Feest Isolation Days – 5 May

Baba’s rugs. Wherever my grandmother lived, she always had a Singer sewing machine and a bundle of clean “rags”. Collecting old clothes and cloth items from anyone willing to donate them to her was the first step in her rug making process.  She would then turn old skirts, dresses, shirts, curtains, bedspreads and any other outdated materials into long strips of cloth that she sewed together on her Singer.  With that first step finished, she would then plait the colourful pieces together and finally, she would hand sew them with a big needle and white thread going round and round and round until she had the desired effect and size she wanted. Some of the rugs were small and others could fill a huge room.  She never sold any of them, but instead gave them all away.  Never learning how to drive, even after my grandfather died, she would often take long bus journeys to visit family or friends and by the time she arrived at her destination, as often as not, she had the address of the person that had been sitting next to her for the four or more hours drive. They would soon be receiving a package wrapped in brown paper and bound in string in the post. She didn’t go many days without sitting at her Singer and creating her rugs.  She had no idea where they would end up, or who would walk on them, only that she knew she had to make them.  She made thousands in her lifetime!

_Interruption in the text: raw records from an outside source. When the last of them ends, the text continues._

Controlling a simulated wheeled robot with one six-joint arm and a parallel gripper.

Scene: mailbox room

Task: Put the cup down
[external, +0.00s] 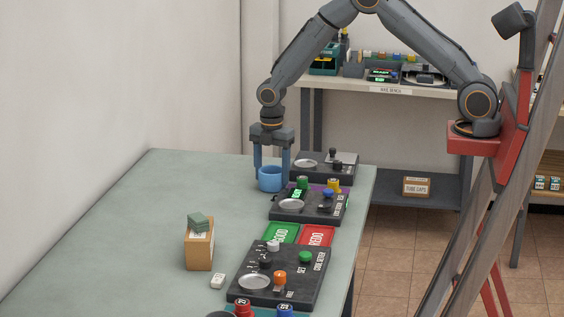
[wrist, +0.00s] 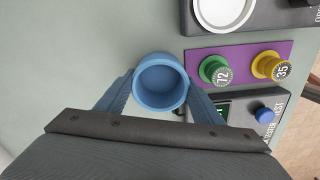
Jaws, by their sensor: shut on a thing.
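The blue cup (external: 270,179) is upright at the far part of the green table (external: 150,215), left of the dark control panels. My gripper (external: 271,172) points down with its blue fingers on either side of the cup, shut on it. In the wrist view the cup (wrist: 161,83) sits between the two fingertips (wrist: 160,90), and its inside looks empty. I cannot tell whether its base touches the table.
A panel with green and yellow knobs (wrist: 230,68) stands close to the cup's right. Another panel (external: 325,168) is behind. Green and red trays (external: 281,233), a nearer panel (external: 280,290) and a cardboard box (external: 199,250) lie nearer. The table's left side is clear.

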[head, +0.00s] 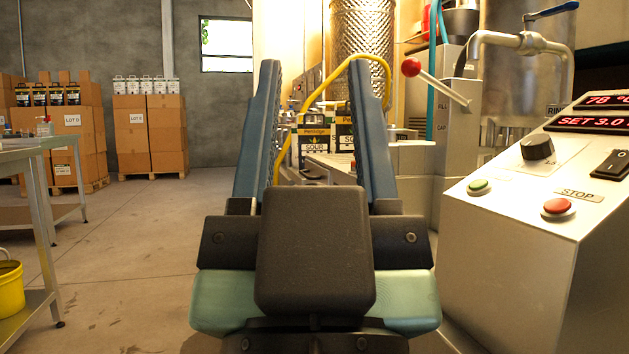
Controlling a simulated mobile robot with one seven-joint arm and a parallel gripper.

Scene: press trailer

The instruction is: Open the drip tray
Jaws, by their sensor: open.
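My gripper (315,72) fills the middle of the head view, with its two long blue-grey fingers pointing away from me. The fingers are wide apart and nothing is held between them. Beyond them is a light metal machine bench (408,158), partly hidden by the right finger. I cannot pick out the drip tray with certainty; the lower front of the bench is largely covered by my gripper.
A control panel (522,200) with buttons and a red display stands close on the right. A red-knobbed lever (411,68) and a tap (520,42) are behind. A yellow hose (322,88) arches behind the fingers. A steel table (40,148) and yellow bucket (10,287) are left. Floor between is clear.

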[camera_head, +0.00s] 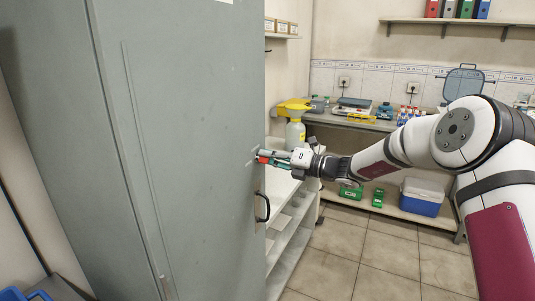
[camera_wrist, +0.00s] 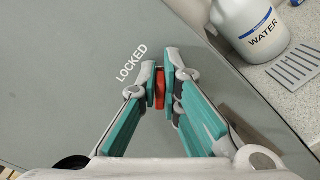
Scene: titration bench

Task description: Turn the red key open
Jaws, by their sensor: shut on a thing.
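The red key (camera_wrist: 160,92) sits on the grey cabinet door, between my gripper's teal-padded fingers in the wrist view. My gripper (camera_wrist: 161,84) is shut on it, with a finger on each side. The word LOCKED is printed on the door (camera_wrist: 200,25) to the left of the key. In the head view, my gripper (camera_head: 265,157) is at the cabinet's right edge, and a bit of red (camera_head: 263,160) shows at its fingertips. The black door handle (camera_head: 263,207) is below my gripper. The fingers hide part of the key.
The grey cabinet (camera_head: 190,130) fills the left side. A white bottle marked WATER (camera_wrist: 248,25) stands on the counter near my gripper. A blue-and-white cooler (camera_head: 421,197) is on the low shelf. Tiled floor (camera_head: 350,255) is clear.

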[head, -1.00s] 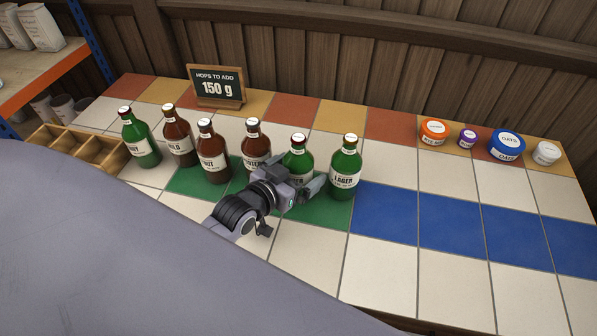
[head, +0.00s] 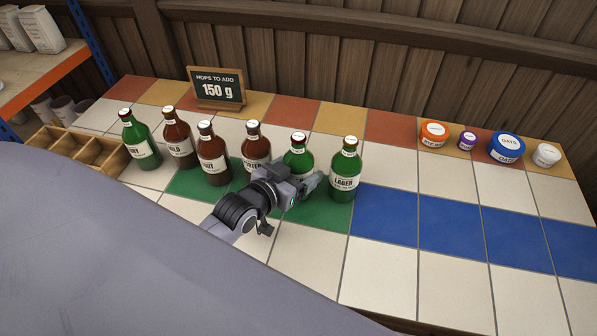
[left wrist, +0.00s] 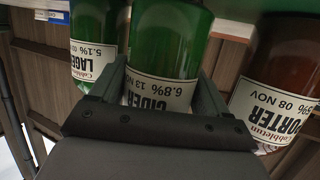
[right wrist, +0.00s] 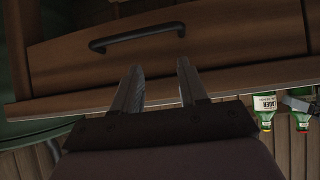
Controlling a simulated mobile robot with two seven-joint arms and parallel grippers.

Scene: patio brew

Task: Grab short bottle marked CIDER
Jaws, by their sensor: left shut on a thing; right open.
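The short green bottle marked CIDER (left wrist: 165,55) is between the fingers of my left gripper (left wrist: 165,95) in the left wrist view, where the picture is upside down. The gripper is shut on it. In the head view the cider bottle (head: 297,158) stands upright on the tiled counter, its lower part hidden behind my left gripper (head: 300,186). My right gripper (right wrist: 160,85) is open and empty in the right wrist view, in front of a wooden drawer with a dark handle (right wrist: 135,36).
A green LAGER bottle (head: 345,170) stands close to the right, and a brown PORTER bottle (head: 256,147) to the left. Several more bottles stand further left, near a wooden crate (head: 82,150). Jars (head: 507,148) stand at the back right. The blue tiles (head: 455,222) are clear.

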Sometimes I wonder why it is that my drive has always been to write away, and my grandmothers was making rugs?  These musings are to me what my Baba’s rugs were to her. Who knows where our hobbies and passions come from?  One thing is for certain, all those things you haven’t bothered with while at home during this enforced lockdown are things that at some fundamental level are just not that important to you.  I wonder what you have spent a big dollop of your time doing over the past few stay at home weeks and months? If you are lucky enough not to have been working, or home schooling your kids, what else did you get up to besides the cooking, cleaning and ordering of food?  It’s worth checking in with yourself on that from time to time.  Whatever it is probably means it’s your passion. And having more than one passion is not a bad thing either!

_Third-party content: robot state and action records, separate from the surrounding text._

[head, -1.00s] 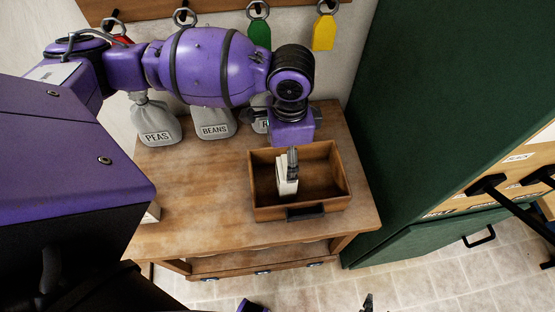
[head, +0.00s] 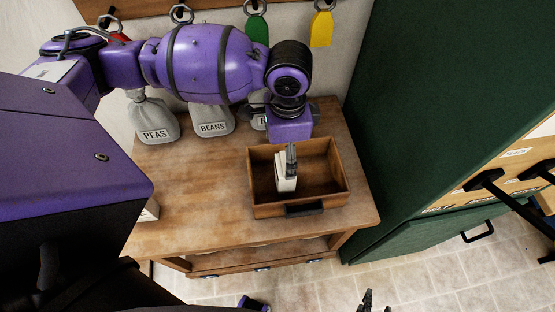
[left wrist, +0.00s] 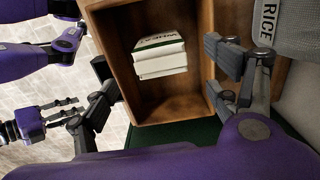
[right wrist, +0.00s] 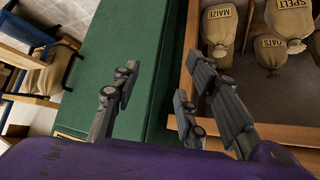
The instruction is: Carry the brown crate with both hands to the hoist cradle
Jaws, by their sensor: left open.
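The brown crate (head: 327,165) is an open wooden box on a wooden table, with a dark handle (head: 304,209) on its near side. White block-like items lie inside it. My left gripper (head: 291,157) hangs over the crate from the back, one dark finger in front of the white items. In the left wrist view the crate (left wrist: 190,106) shows between its two spread fingers, which hold nothing. My right gripper (head: 367,303) is at the bottom edge of the head view, away from the crate. In the right wrist view its fingers (right wrist: 158,84) are apart and empty. No hoist cradle is recognisable.
The table (head: 190,195) is clear left of the crate. Grey sacks, including PEAS (head: 155,128) and BEANS (head: 213,120), stand at the back. A tall green cabinet (head: 425,90) rises at the right, with black handles (head: 485,178). Tiled floor lies in front.

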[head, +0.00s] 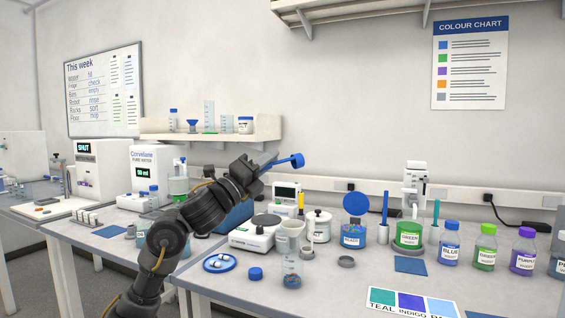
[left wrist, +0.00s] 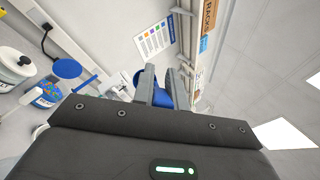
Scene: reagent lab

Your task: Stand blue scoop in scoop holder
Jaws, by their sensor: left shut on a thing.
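My left gripper (head: 262,163) is raised above the bench and shut on the blue scoop (head: 297,160). The scoop's round bowl points right and is clear of everything else. In the left wrist view the blue scoop (left wrist: 161,97) shows between the two grey fingers, partly hidden by them. I cannot tell for sure which thing is the scoop holder. My right gripper is not in view.
A blue mat (head: 410,265) lies bare at the front.

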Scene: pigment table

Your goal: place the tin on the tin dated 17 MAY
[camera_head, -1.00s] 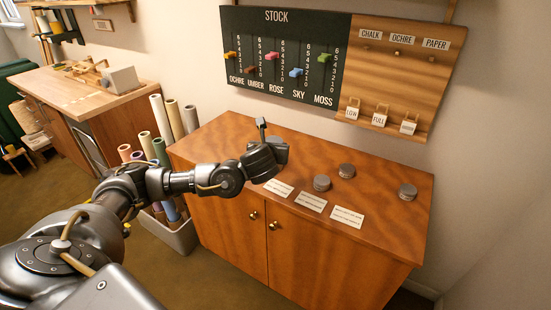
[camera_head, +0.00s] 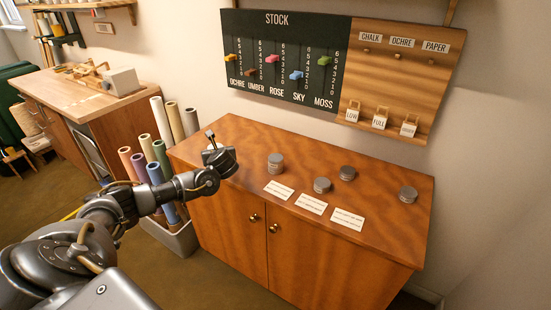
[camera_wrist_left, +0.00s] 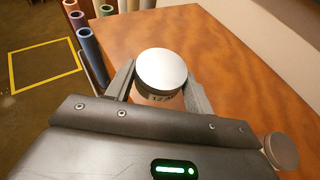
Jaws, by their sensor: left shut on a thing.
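My left gripper (camera_head: 217,150) is over the left end of the wooden cabinet top. In the left wrist view its fingers (camera_wrist_left: 160,88) are shut on a round grey tin (camera_wrist_left: 162,68), lid up; the label on its side is only partly visible. On the cabinet stand a taller grey tin or stack (camera_head: 275,164), a front tin (camera_head: 321,185), a back tin (camera_head: 346,173) and a right tin (camera_head: 407,194). Their dates are too small to read, so I cannot tell which is 17 MAY. Another tin (camera_wrist_left: 281,151) shows at the lower right of the wrist view. My right gripper is not in view.
Three white cards (camera_head: 311,203) lie along the front edge of the cabinet top (camera_head: 375,225). A stock board (camera_head: 285,55) and a wooden hook board (camera_head: 400,65) hang behind. A bin of paper rolls (camera_head: 178,238) stands to the left.

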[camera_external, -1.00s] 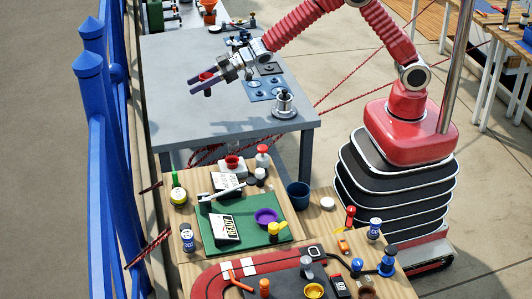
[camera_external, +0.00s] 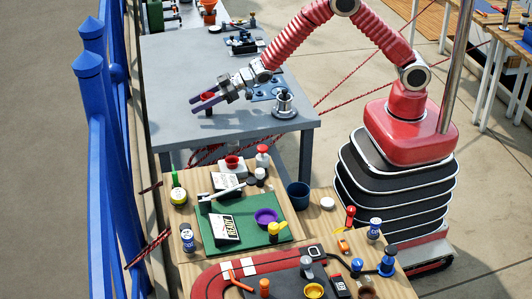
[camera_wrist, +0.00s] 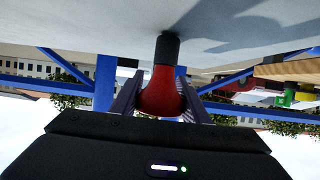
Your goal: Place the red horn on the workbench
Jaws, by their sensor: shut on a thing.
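The red horn (camera_external: 208,97) is between the fingers of my gripper (camera_external: 201,101), which is shut on it. In the wrist view the horn (camera_wrist: 161,94) has a rounded red body between the two purple fingers, and its black end (camera_wrist: 167,48) meets the grey surface or is very close to it. The workbench (camera_external: 180,65) is the grey table at the back. My gripper is low over its front left part. Whether the black end touches the top is not certain.
A metal flanged part (camera_external: 284,106) stands near the bench's right front corner, and a blue plate (camera_external: 262,92) lies beside it. A dark device (camera_external: 243,44) lies farther back. The bench's left side is clear. A cluttered wooden table with a green mat (camera_external: 212,241) stands in front.

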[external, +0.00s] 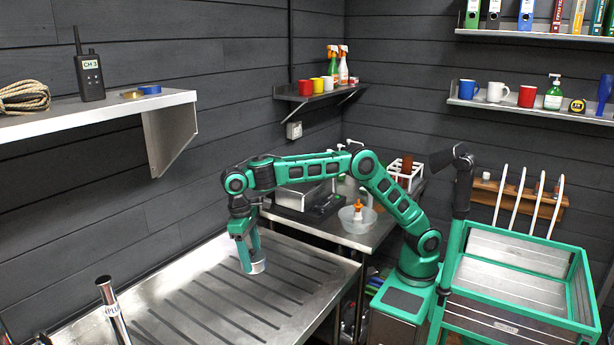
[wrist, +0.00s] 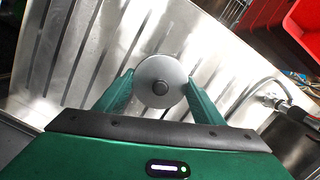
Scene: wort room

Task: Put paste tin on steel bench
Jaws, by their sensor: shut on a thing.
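My gripper (external: 250,262) is shut on the paste tin (external: 257,267), a small pale cylinder low between the fingertips.
A shiny metal tube (external: 112,310) stands at the bench's front left. A small side table (external: 340,232) behind holds a clear bowl (external: 357,219) and a test-tube rack. A wall shelf (external: 95,115) with a radio (external: 89,76) overhangs at left. The bench's middle is clear.

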One of our friends has found online dance classes and does at least one class most days, another is singing in one choir or another every day, still another is cooking for people who can’t do it for themselves, while another friend is baking cakes; another plays her violin with friends.  Whatever “it” belongs to you, enjoy it and keep going!  These projects and passions enrich our lives in ways we may take a long time to realise.

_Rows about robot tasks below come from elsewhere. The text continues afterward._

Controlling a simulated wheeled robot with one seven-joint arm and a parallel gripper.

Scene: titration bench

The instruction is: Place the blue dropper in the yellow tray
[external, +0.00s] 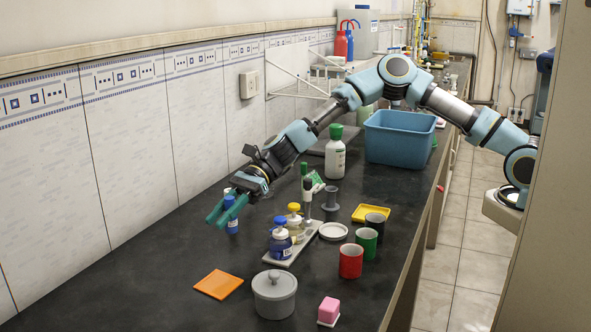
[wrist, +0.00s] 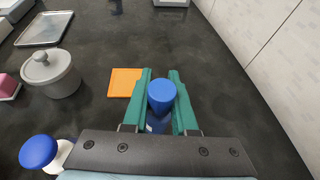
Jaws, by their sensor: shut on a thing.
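The blue dropper, a small bottle with a blue cap and a pale label (external: 232,225), is between the fingers of my gripper (external: 222,212) on the wall side of the bench. In the wrist view its blue cap (wrist: 161,92) sits between the two green fingers, which are shut on it. It looks upright; I cannot tell whether its base touches the bench. The yellow tray (external: 359,213) lies flat at the right of the bench, beyond the bottles and behind the dark cup, well away from my gripper. It is not in the wrist view.
An orange tray (external: 218,284) and grey lidded pot (external: 274,295) are at the front.

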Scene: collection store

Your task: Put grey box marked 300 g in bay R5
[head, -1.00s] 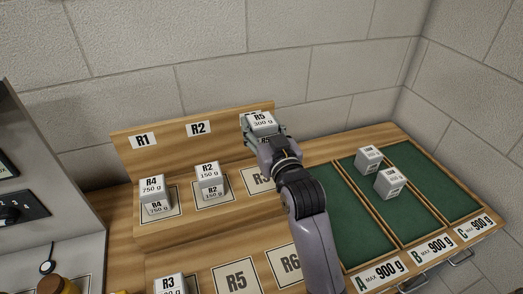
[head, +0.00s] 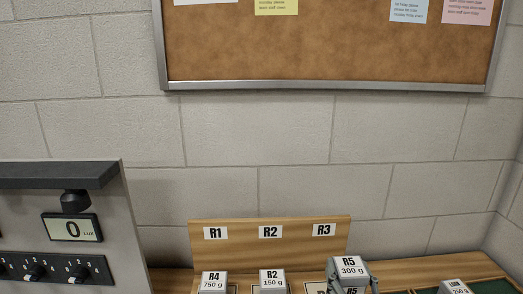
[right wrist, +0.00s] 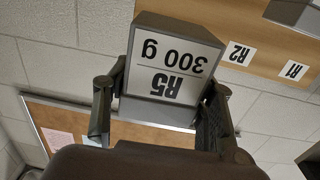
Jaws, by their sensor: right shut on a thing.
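The grey box marked R5 300 g (head: 348,267) is at the bottom of the head view, right of the R2 box. In the right wrist view the same box (right wrist: 172,62) shows upside down between the two fingers. My right gripper (right wrist: 163,105) is shut on it, one finger on each side. In the head view only a little of the right gripper (head: 369,278) shows beside the box. My left gripper is not in view.
The R4 750 g box (head: 214,282) and R2 150 g box (head: 272,281) stand left of the held box. A wooden back board (head: 290,243) with labels R1 to R3 rises behind. A grey box (head: 455,287) is at right. A light meter panel (head: 72,228) stands at left.

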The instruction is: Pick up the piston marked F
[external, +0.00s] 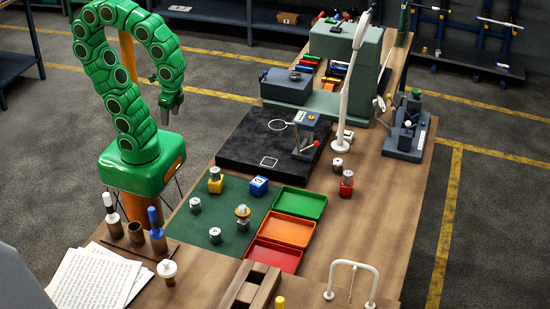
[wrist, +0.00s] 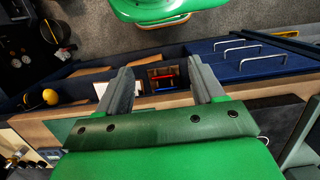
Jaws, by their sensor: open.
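Several small silver pistons show in the external view. One piston (external: 195,204) stands on the green mat (external: 178,226), and another piston (external: 215,235) with a dark letter on its top, possibly A, stands nearer the front. A piston (external: 215,173) sits on a yellow block. A piston (external: 337,166) stands right of the mat, beside one on a red block (external: 346,188). I cannot read an F on any of them. My gripper (external: 172,101) is open and empty, raised at the left, away from the pistons. Its spread fingers show in the wrist view (wrist: 163,82), with no piston between them.
A blue block (external: 258,186) and a yellow-topped piece (external: 242,213) are on the mat. Green (external: 310,193), orange (external: 308,238) and red trays (external: 292,267) lie to its right. A black plate (external: 240,158) with a stand is behind. Upright tools (external: 157,235) stand at the front left.

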There were many “last goodbyes” to my Baba which involved trips across the Atlantic.  Inevitably, the real last goodbye was at her funeral.  Coming from a Catholic family means a wake and prayers in front of the open coffin for at least a day before the actual funeral mass and cemetery proceedings.  My Uncle who knew my grandmother well, draped one of her rugs across the bottom of her coffin. I still have one of them at my feet in my study.  Baba’s rugs. My inspiration in life when nothing else works. What’s yours?